Behind the Scenes of the Bloglines Datacenter Move (Part 2):
The simplest (and safest) way to move a site is to take it completely down, copy all the data to the new machines, and then bring the site back up at the new datacenter. We could have done that, but the length of downtime required would have numbered in the days, and we didn't want to do that. Actually, an even simpler way to move a site is to physically take the machines and move them to the new datacenter. Going across country, that still would have required probably 24 hours of downtime, factoring in the time to pull the machines from Redwood City, pack them, put them on an airplane, unpack them, reinstall them in Bedford, and reconfigure them for their new network environment. And after a journey like that, chances are some of the machines wouldn't come back up. So our only real option was to create a system that would copy at least a large amount of our data to the new datacenter in the background, while Bloglines was still live and operating.
The Bloglines back-end consists of a number of logical databases. There's a database for user information, including what each user is subscribed to, what their password is, etc. There's also a database for feed information, containing things like the name of each feed, the description for each feed, etc. There are also several databases which track link and guid information. And finally, there's the system that stores all the blog articles and related data. We have almost a trillion blog articles in the system, dating back to when we first went on-line in June, 2003. Even compressed, the blog articles consist of the largest chunk of data in the Bloglines system, by a large margin. By our calculations, if we could transfer the blog article data ahead of time, the other databases could be copied over in a reasonable amount of time, limiting our downtime to just a few hours.
We don't use a traditional database to store blog articles. Instead we use a custom replication system based on flat files and smaller databases. It works well and scales using cheap hardware. One possibility for transferring all this data was to use the unix utility rdist. We had used rdist back at ONElist to do a similar datacenter move, and it worked well. However, instead, we decided to extend the replication system so that it'd replicate all the blog articles to the new datacenter in the background, while keeping everything sync'ed up. This was obviously a tricky bit of programming, but we decided it was the best way to accomplish the move, and it would give us functionality that we would need later (keeping multiple datacenters sync'ed up, for example).

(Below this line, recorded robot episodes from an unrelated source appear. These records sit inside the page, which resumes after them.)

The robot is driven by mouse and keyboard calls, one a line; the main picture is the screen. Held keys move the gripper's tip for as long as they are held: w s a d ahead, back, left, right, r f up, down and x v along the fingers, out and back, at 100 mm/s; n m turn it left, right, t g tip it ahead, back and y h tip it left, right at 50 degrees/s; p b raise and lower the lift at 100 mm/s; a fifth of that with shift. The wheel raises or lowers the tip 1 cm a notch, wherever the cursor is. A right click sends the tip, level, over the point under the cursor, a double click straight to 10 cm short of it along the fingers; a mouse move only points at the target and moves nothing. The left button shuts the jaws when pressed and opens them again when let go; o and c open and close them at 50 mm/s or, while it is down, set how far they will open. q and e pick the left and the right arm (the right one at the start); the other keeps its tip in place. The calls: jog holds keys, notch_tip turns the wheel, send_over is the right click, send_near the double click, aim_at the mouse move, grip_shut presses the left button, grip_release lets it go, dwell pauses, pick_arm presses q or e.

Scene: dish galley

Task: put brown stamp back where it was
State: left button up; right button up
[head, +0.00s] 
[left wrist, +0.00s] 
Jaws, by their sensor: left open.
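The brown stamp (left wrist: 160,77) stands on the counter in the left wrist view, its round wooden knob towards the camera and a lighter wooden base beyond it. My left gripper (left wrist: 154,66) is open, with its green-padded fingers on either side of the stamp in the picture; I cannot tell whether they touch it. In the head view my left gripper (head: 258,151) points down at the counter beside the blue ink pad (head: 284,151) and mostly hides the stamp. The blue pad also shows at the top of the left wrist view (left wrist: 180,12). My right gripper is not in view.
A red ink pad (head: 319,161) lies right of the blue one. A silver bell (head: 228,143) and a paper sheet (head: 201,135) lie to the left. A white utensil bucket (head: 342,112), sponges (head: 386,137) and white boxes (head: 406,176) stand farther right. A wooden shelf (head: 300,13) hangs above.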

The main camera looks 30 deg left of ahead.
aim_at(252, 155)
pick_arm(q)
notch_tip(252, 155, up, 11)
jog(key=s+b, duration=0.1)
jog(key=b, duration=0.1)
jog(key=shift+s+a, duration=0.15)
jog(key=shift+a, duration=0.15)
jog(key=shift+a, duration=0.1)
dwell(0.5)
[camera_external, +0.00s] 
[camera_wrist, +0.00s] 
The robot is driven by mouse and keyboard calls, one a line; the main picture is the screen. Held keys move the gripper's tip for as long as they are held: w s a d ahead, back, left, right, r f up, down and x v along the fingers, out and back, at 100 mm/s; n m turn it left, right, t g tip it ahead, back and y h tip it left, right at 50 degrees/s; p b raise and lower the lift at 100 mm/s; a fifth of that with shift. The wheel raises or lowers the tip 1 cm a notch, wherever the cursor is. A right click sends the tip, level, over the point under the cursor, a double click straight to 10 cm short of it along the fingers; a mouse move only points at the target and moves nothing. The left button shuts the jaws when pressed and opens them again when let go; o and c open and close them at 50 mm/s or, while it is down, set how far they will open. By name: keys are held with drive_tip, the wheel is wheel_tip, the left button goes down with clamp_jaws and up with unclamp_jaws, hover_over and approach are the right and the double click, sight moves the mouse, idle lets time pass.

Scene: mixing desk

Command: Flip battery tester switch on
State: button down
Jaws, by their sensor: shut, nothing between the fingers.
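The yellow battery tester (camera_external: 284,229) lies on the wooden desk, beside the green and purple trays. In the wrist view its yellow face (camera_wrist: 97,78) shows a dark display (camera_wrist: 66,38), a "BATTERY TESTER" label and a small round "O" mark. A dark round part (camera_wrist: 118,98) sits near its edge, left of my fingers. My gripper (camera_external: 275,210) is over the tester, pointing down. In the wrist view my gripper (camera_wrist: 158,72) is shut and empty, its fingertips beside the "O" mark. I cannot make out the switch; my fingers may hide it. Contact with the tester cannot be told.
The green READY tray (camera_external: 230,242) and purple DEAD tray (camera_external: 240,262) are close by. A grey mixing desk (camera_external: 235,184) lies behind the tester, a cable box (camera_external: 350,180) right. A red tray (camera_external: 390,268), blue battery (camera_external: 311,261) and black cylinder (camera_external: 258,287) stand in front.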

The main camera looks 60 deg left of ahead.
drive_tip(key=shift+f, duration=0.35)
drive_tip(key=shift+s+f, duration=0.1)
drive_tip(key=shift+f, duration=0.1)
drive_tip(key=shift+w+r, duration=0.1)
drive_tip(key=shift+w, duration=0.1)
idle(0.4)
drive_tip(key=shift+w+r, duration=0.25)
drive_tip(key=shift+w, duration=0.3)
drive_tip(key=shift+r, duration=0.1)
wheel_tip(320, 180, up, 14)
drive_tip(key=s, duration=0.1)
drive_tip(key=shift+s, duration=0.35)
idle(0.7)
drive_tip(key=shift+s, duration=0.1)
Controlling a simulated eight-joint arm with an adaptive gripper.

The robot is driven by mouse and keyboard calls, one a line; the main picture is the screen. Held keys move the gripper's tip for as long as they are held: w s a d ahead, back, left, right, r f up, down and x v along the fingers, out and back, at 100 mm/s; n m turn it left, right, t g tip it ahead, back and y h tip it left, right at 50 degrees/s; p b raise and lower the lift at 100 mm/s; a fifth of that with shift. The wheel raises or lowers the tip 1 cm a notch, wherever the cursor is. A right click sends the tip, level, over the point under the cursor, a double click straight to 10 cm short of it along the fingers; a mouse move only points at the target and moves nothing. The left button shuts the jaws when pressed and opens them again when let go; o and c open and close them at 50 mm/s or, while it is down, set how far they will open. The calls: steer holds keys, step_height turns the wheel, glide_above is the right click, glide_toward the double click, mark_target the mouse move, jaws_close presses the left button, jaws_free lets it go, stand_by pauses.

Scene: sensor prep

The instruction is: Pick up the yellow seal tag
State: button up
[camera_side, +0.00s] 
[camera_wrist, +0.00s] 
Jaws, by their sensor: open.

As the new machines were being built out at Bedford, work started on the blog article replication improvements. In the meantime, we still had a service to run. All growing database-driven Internet services have growing pains. All growing database-driven Internet services have scaling issues. That's just a fact of life. So, in the midst of all this, we couldn't stop working on improving the existing Bloglines site. It made for an interesting juggling effort.
Behind the Scenes of the Bloglines Datacenter Move (Part 3)
As it happened, the new datacenter was built out before the custom blog article replication code was completed and tested. This was ok, because we wanted to stress test the new datacenter machines. After configuring the new machines, we started running some test crawls against an older version of our feed database. To differentiate this test crawler from the Redwood City production crawlers, we changed the User Agent. Many people noticed a crawler with the User Agent "Bloglines/3.0-rho", and some speculated that rho were the initials of one of the engineers. Actually, rho in this case is the greek letter. We didn't want to call it a beta, because it wasn't really, so we went down the greek alphabet. Rho is greater than beta, you see. Yes, we're easily amused.
The replication code started to stabilize, and we began copying blog articles from the old datacenter to the new one. This happened in fits and starts as we debugged the code. The fact that it happened without us having to take the site down was a great advantage. We also continued to test the Bloglines installation at the new datacenter.
Concurrently, we started working out the datacenter move checklist, enumerating all the items that had to be completed, and at which point. The blog articles were being copied in the background, but all the other databases in the system could only be copied when we could be assured that they wouldn't be updated (ie. they were operating in read-only mode). With Bloglines, we could "cheat" a little. By turning off the crawlers in Redwood City, we could assure that many of the databases in the system would not be modified, while still keeping the site alive. We could then start copying these databases, and the total amount of downtime would be reduced further. So our move checklist was divided up into the following sections:
- Tasks that had to be completed before the day of the move
- Tasks to do after the crawlers were turned off
- Tasks to do after the site was taken down
- Verification steps after everything was moved to the new datacenter
- Tasks to do after the site was back up at the new datacenter
When we were reasonably confident in the blog article replication code and we had worked out a reasonably complete move checklist, we set a date for the datacenter move three weeks hence, the evening of Friday December 16. Friday evenings are the slowest, traffic wise. And that would give us an entire weekend to fix any issues that arose during the transfer. Seeing how the migration didn't actually happen until Monday December 19, it's safe to assume that some issues came up during the intervening time.